Ce 26 avril le FLNKS a annoncé qu’il sera bien présent autour de la table. Christian Téin ayant fait parvenir un mot au FLNKS depuis la prison de Mulhouse prévient cependant : « Il est impératif que le processus de décolonisation soit mené à son terme, avec la souveraineté complète comme objectif ultime et condition indispensable à une paix durable ». Si les loyalistes y sont opposés, ce sont aussi les relations du FLNKS avec Bakou, capitale de l’Azerbaïdjan, qui inquiètent tandis qu’elles sont de plus en plus assumées par certains. En trouvant du soutien en Azerbaïdjan au sein du Groupe d’Initiative de Bakou et du Front International de Décolonisation, le FLNKS se montre déterminé à accéder à l’indépendance avec toute l’aide possible, même celle d’un régime accusé d’autoritarisme, de crimes contre des civils ou de violations des droits internationaux.
Ce genre d’alliance rappelle les passages d’indépendantistes kanak en Libye dans les années 80, ou de Nelson Mandela auprès du FLN en 1961. La stratégie : chercher du soutien là où il est possible pour donner du poids à une cause estimée négligée sur la scène internationale, quitte à être accusé de consentir à la violence.

« Il ne suffit pas d’avoir un accord politique, il faut retravailler le lien social »

Les émeutes de mai 2024 ayant éclaté dans le contexte politique du passage à l’assemblée nationale du projet de loi constitutionnel sur le dégel du corps électoral ont fait ressurgir la complexité d’un problème social latent non résolu. En effet, si les accords de 1988 et 1998 avaient pour objectif d’amorcer une phase de rééquilibrage social et culturel, les événements de 2024 ont révélé une fracture jamais résorbée entre les différentes communautés.
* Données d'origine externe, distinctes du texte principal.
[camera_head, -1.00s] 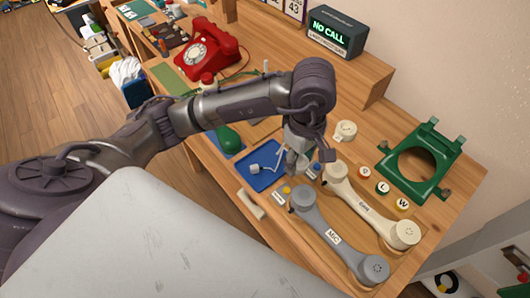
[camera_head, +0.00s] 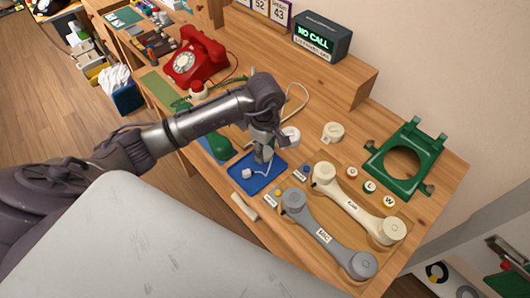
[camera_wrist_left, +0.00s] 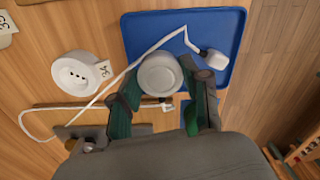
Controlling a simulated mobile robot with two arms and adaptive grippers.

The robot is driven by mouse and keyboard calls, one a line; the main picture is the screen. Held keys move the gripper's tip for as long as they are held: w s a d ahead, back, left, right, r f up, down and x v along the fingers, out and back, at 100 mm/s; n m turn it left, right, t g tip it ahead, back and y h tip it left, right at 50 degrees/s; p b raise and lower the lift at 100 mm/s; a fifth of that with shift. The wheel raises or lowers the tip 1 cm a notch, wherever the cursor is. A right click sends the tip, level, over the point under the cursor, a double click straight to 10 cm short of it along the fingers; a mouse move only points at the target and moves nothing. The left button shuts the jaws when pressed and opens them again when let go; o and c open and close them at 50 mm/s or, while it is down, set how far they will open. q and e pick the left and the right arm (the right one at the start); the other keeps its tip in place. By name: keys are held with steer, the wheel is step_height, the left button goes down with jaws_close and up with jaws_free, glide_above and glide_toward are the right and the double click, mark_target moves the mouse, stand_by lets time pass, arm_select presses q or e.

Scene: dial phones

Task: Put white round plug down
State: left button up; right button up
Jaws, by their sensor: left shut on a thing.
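My left gripper (camera_head: 262,153) is above the back part of the blue tray (camera_head: 240,185), fingers pointing down. In the left wrist view the green-padded fingers of the gripper (camera_wrist_left: 160,88) are shut on a white round plug (camera_wrist_left: 158,74), seen from its rounded end. The plug overlaps the near edge of the blue tray (camera_wrist_left: 228,22) in that view; I cannot tell whether it touches the tray. A small white block on a cord (camera_wrist_left: 212,59) lies in the tray and also shows in the head view (camera_head: 247,174). My right gripper is not in view.
A white round socket labelled 34 (camera_wrist_left: 75,72) is beside the tray. Grey (camera_head: 325,236) and cream (camera_head: 358,206) handsets lie to the right. A green phone shell (camera_head: 432,152) stands farther right, a red phone (camera_head: 197,58) at the back left.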

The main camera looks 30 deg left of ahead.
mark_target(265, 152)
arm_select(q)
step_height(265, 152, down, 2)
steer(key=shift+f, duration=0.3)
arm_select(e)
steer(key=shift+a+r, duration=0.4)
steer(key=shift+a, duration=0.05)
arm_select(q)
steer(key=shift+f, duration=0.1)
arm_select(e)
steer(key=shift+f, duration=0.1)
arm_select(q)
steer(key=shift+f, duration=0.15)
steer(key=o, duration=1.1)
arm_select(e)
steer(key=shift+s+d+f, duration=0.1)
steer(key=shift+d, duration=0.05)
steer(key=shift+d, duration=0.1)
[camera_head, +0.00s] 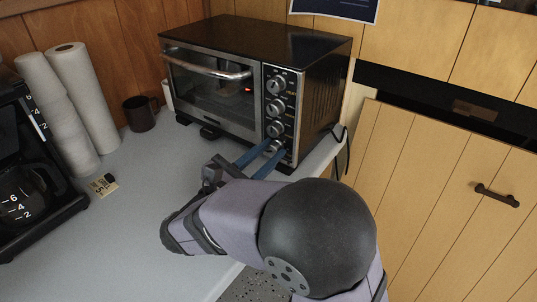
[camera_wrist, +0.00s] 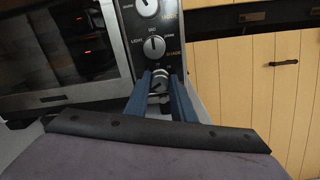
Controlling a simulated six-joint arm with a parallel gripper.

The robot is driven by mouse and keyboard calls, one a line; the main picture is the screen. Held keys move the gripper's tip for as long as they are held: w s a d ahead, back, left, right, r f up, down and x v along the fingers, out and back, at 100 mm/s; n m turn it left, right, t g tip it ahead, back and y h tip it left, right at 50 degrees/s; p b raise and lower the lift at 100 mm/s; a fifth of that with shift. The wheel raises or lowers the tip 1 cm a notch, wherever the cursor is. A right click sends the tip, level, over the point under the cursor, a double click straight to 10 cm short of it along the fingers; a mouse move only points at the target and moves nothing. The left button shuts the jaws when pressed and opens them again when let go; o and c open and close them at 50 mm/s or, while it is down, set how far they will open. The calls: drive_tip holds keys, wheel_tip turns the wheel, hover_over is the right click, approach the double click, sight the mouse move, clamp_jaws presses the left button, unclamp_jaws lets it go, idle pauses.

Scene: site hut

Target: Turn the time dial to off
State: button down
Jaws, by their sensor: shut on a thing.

La place occupée dans les émeutes par la jeunesse kanak, notamment les plus précaires, illustre pour certains un échec collectif de notre société, qui a laissé pour compte une grande partie de cette jeunesse dans sa construction. Pour Patrice Godin, anthropologue membre du Collectif pays pour le dialogue, « Il ne suffit pas d’avoir un accord politique, il faut retravailler le lien social ». Dans un entretien au journal télévisé NC la 1ère, il explique que le but du Collectif est « de faire entendre la voix de l’ensemble des citoyens […] pour faire émerger les problèmes auxquels les gens ont été confrontés, malgré les accords politiques ». Pour d’autres figures, l’échec du rééquilibrage repose aussi dans la négligence des facteurs humains au profit d’aspects plus matérialistes. Dans un entretien à Médiapart, l’ancien maire de Bourail et membre du comité des sages Jean-Pierre Aïfa interpelle sur la différence de vécu entre Nouméa et « la brousse » pendant les événements. Selon lui, à Nouméa, « Les gens vivent les uns à côté des autres mais ne se connaissent pas » tandis qu’en brousse les gens partagent leur quotidien et ont adopté une « approche de destin commun » qui s’est construite depuis des années et est « devenue naturelle pour les jeunes générations ». La brousse a su adopter certaines valeurs de la culture kanak comme la parole, le respect, et l’humilité tandis que le tissu économique et social de Nouméa rend difficile la rencontre et la création de liens entre communautés. Il conclut que changer « l’approche économique, sociale, environnementale et autres » de l’archipel est une « obligation », et que « reconstruire de la même manière, c’est aller au-devant d’événements [qu’il] ne verr[a] certainement pas ».

Reconstruire un compromis politique et repenser la société.

Jusqu’ici, chaque camp a affiché sa détermination à l’emporter. Mais l’heure est venue de se remettre autour d’une table et de construire un compromis. Presque quarante ans après les accords de Matignon-Oudinot, la Kanaky Nouvelle-Calédonie est de nouveau à la croisée des chemins. L’échec reste une hypothèse redoutée, et ses conséquences potentiellement graves, mais la réussite d’un accord consensuel pourrait ouvrir un chemin vers une paix durable, et offrir au monde un exemple de résolution politique dans un temps où les fractures ne cessent de se creuser. Encore faut-il pour cela que chacun assume ses responsabilités, en admettant que la société calédonienne doit repenser profondément son fonctionnement. Car la question de souveraineté ne peut à elle seule garantir un rééquilibrage effectif et donc, un vivre ensemble concret et durable.